In his conclusion Mr. Greider says that first the American people must “say no to empire.”

“The global economic system, led by the United States, governs trade, financial markets, and the rights of capital by imposing complex rules but insists that fundamental human freedoms are not a legitimate basis for global regulation. Raising questions of environmental protection, labor rights, or social equity – not to mention the democratic principles of free speech and freedom of assembly – is described as an intrusion on the trading system, possibly even an impediment to the spread of prosperity. National sovereignty (including America’s) is told to yield to the efficiencies of the global enterprise.”

Mr. Greider goes on and on with one good suggestion after another on transitioning from a militarist nation to a less militarist nation, but that is now all behind us and this book falls into the category of wasted effort.

In retrospect we see that Mr. Greider had it right in his introduction. Finding new wars to fight and devising a new Cold War was easier and much less demanding than attempting to restructure the Iron Triangle and bring America back to a peace loving, cooperative nation.
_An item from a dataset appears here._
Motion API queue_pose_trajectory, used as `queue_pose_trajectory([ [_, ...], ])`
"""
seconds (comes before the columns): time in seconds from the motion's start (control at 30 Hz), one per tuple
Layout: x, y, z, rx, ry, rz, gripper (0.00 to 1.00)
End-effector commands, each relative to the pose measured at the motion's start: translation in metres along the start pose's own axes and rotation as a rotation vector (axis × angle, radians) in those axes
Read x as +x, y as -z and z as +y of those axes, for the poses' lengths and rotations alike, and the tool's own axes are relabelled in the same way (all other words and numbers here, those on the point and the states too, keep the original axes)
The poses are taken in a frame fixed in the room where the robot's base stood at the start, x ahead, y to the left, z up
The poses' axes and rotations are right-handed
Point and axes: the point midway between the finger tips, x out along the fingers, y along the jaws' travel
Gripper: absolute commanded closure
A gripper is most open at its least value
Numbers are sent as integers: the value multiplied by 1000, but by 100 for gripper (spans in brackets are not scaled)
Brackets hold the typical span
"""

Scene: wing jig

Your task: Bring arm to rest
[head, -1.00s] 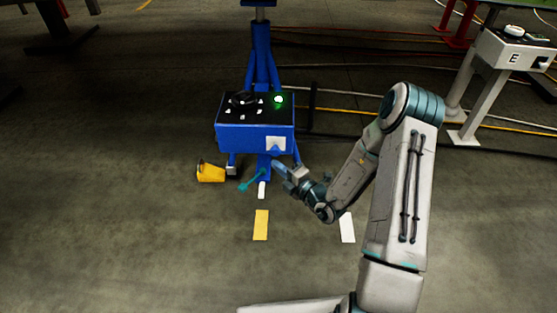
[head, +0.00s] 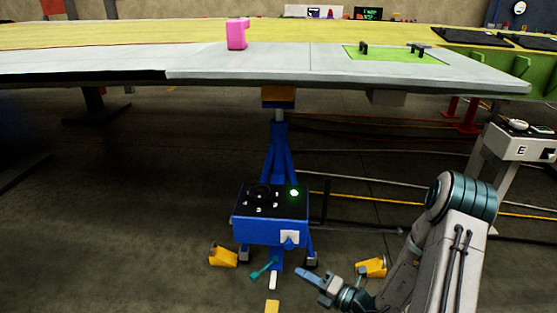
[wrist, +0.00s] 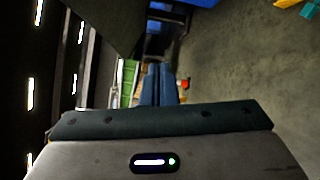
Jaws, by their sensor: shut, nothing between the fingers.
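My arm reaches in from the lower right of the head view, bent at the elbow. My gripper (head: 300,271) is at its end, below and just right of the blue jack stand's control box (head: 270,231). It points left and looks apart from the box. In the wrist view the two blue fingers (wrist: 163,84) lie side by side, shut and empty. The box has a black top with a lit green button (head: 294,193) and a white plate on its front. A teal lever (head: 264,268) sticks out low at the stand's foot.
The wing panel (head: 240,63) spans overhead, with a pink block (head: 236,35) on it. Yellow wedges (head: 222,257) (head: 372,267) lie on the floor by the stand. A grey pedestal marked E (head: 520,143) stands at right. Open floor lies at left (head: 120,220).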

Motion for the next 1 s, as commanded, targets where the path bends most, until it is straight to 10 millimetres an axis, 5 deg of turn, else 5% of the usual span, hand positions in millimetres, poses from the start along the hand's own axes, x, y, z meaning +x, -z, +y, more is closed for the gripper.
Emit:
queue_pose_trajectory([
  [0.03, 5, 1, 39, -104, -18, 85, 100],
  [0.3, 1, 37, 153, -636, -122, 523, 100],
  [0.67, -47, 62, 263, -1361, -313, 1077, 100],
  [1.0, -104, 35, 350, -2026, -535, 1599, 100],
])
So if you are wondering why we have two wars going and military spending through the roof, you might pick up Mr. Greider’s book Fortress America for a description of the details. But it appears clear to me – war is easier and more profitable than peace – especially when our system has been set up to deal with it for the last 100 years. We can’t afford peace we have too much investment in war. Sadly achieving peace is too costly and too complicated. If you are hoping for an end to this “bully-bully” warmongering mentality it is going to take a lot more than wishful thinking.